(Lines of data)
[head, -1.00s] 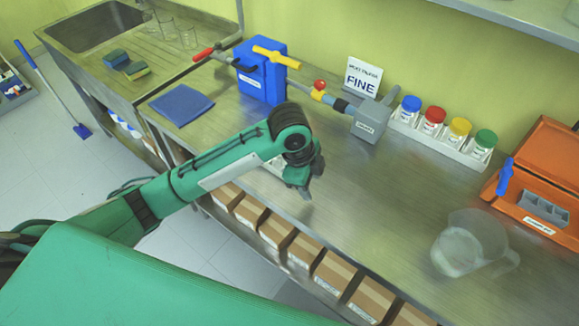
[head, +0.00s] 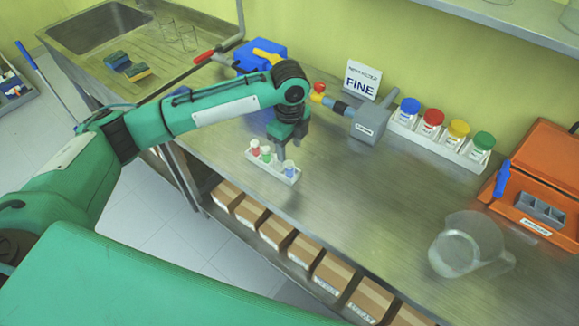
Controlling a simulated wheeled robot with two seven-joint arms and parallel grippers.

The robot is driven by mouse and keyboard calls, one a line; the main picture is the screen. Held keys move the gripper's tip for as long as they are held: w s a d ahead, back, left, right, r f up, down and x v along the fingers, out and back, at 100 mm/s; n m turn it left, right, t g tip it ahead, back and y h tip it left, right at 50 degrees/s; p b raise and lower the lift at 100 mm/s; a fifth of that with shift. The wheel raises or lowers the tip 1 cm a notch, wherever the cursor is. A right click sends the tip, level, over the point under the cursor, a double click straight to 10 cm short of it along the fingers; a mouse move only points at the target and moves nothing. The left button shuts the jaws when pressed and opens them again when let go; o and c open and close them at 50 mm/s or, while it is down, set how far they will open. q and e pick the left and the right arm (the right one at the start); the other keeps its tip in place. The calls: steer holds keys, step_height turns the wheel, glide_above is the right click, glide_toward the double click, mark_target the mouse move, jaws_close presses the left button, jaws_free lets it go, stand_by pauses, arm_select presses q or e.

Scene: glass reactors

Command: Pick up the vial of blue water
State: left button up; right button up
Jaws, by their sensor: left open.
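A small white rack (head: 268,168) stands on the steel bench and holds three small vials. The vial of blue water (head: 289,169) is at the rack's right end. The vial with red (head: 255,148) is at the left end, and the one with green (head: 266,155) is between them. My left gripper (head: 289,150) points down above the right part of the rack, close over the blue vial. It is open and holds nothing; whether a finger touches the vial, I cannot tell. My right gripper is not in view.
A grey device (head: 371,122) with a pipe and a blue box (head: 262,50) stand behind. A tray of several colour-capped jars (head: 432,122), an orange case (head: 540,180) and a clear jug (head: 466,245) are to the right. The bench middle is clear.

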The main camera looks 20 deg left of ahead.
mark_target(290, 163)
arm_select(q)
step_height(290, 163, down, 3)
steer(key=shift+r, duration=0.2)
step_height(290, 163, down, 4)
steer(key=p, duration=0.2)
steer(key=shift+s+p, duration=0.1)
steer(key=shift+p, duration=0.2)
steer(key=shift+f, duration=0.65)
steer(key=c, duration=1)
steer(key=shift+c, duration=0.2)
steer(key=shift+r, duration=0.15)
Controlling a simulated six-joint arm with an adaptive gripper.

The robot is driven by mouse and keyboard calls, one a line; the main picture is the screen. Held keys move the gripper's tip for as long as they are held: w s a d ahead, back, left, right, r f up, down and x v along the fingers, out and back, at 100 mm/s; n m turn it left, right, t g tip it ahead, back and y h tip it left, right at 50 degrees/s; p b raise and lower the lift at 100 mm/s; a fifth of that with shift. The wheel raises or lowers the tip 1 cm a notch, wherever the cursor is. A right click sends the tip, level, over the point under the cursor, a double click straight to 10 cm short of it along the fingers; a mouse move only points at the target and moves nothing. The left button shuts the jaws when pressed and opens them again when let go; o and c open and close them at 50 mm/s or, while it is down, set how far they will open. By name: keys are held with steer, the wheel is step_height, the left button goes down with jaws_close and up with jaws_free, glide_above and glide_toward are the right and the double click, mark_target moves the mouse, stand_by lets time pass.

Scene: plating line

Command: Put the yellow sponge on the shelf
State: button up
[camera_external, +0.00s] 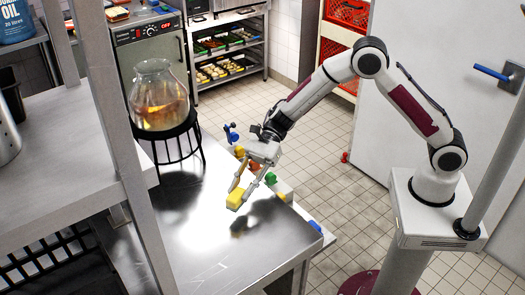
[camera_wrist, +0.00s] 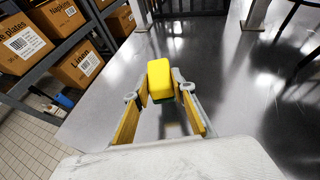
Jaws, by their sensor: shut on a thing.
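The yellow sponge (camera_external: 234,201) has a green underside, which shows in the wrist view (camera_wrist: 160,73). My gripper (camera_external: 243,190) is shut on it, with one finger on each side, also seen in the wrist view (camera_wrist: 161,90). The sponge hangs above the steel table (camera_external: 200,258), with a dark shadow below it and apart from it. A steel shelf (camera_external: 75,150) on posts stands at the left of the external view, higher than the table. I cannot tell whether this is the task's shelf.
A glass jar (camera_external: 160,95) of amber liquid stands on a black stand (camera_external: 165,132) at the table's back left. A shelf post (camera_external: 120,110) rises near the table. Small coloured items, one green (camera_external: 270,179), lie by the right edge. Boxes (camera_wrist: 75,62) fill a rack in the wrist view.

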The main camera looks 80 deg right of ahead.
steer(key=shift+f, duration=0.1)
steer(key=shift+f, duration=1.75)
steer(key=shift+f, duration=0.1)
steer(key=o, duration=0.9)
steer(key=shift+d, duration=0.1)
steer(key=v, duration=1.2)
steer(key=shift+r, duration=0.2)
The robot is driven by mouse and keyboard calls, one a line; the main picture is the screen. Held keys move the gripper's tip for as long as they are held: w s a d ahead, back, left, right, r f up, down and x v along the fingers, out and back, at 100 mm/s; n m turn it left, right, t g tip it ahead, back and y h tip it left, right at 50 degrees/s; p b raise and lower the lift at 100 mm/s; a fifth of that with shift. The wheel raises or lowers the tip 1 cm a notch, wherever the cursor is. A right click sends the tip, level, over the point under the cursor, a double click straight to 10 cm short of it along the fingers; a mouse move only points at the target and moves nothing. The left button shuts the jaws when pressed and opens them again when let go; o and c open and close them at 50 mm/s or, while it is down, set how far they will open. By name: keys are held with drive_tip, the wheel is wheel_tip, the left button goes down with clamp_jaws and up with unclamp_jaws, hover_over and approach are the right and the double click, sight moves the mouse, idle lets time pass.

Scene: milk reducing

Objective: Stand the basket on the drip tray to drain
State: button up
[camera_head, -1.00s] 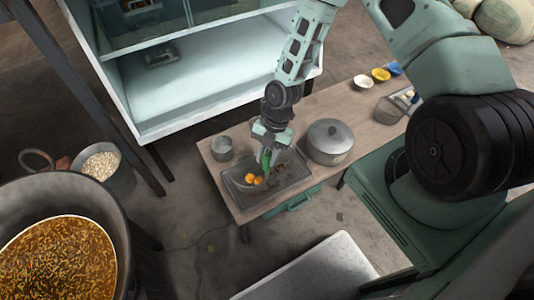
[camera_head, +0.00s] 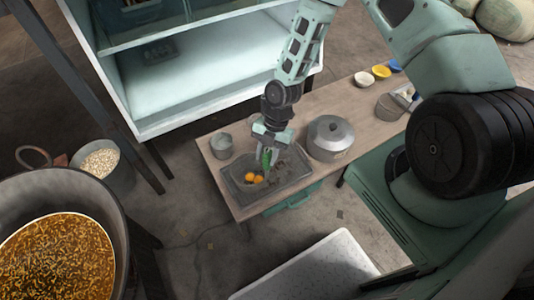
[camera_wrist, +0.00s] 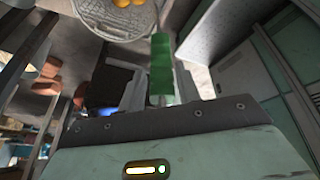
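The basket (camera_head: 243,181) is a round wire-mesh basket with orange pieces in it and an upright green handle (camera_head: 266,158). It appears to stand on the left half of the dark grey drip tray (camera_head: 295,182), though fine contact cannot be seen. My gripper (camera_head: 267,162) points down over the tray, its fingers spread on either side of the handle. In the wrist view the green handle (camera_wrist: 161,65) is between my fingers (camera_wrist: 161,88), and the mesh basket (camera_wrist: 108,27) is partly cut off at the top.
The tray lies on a low wooden table (camera_head: 232,204). A lidded pot (camera_head: 330,140) stands close right of the tray and a grey cup (camera_head: 221,146) at its upper left. Small bowls (camera_head: 381,72) are at the far right end. A large pot (camera_head: 110,200) is at left.

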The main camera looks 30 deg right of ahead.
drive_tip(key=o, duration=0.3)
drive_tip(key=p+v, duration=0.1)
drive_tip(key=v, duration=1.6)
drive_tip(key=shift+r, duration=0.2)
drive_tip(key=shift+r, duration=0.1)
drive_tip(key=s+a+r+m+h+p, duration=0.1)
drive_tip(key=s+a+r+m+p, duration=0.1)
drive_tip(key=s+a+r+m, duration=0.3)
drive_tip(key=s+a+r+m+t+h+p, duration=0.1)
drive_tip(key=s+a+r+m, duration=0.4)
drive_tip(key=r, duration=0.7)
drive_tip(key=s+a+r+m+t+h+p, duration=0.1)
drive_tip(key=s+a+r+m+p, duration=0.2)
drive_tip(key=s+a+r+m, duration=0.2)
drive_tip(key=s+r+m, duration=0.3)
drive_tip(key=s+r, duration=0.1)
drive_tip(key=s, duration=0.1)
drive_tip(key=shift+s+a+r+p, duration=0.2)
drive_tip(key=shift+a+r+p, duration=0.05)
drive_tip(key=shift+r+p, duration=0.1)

Task requirements:
From the data above, copy out every line with the string "joint" in it.

The output:
Controlling a simulated wheeled robot with two seven-joint arms and parallel grippers.
Controlling a simulated six-joint arm with an adaptive gripper.

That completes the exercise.